-- START OF INFORMATION PROVIDED --

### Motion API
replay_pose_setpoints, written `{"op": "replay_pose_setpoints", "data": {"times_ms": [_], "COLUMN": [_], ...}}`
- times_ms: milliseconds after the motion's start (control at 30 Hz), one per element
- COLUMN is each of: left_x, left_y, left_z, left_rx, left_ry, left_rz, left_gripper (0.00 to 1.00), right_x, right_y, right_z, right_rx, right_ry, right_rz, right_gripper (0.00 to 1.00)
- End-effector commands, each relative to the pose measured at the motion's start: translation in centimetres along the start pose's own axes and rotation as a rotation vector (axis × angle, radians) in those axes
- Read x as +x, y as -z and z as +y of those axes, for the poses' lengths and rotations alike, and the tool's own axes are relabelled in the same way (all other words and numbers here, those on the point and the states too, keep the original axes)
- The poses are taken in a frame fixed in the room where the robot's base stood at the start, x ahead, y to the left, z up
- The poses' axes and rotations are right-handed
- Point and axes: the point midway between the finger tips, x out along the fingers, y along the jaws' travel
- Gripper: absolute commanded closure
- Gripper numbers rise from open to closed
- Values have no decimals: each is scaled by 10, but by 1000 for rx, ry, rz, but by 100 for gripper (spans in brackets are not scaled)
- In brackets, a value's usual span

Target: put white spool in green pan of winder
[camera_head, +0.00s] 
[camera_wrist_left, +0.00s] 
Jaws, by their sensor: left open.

-- END OF INFORMATION PROVIDED --

BRIEF:
Copy each line holding the word "axes" from the listing above.

COMPLETED TASK:
- End-effector commands, each relative to the pose measured at the motion's start: translation in centimetres along the start pose's own axes and rotation as a rotation vector (axis × angle, radians) in those axes
- Read x as +x, y as -z and z as +y of those axes, for the poses' lengths and rotations alike, and the tool's own axes are relabelled in the same way (all other words and numbers here, those on the point and the states too, keep the original axes)
- The poses' axes and rotations are right-handed
- Point and axes: the point midway between the finger tips, x out along the fingers, y along the jaws' travel

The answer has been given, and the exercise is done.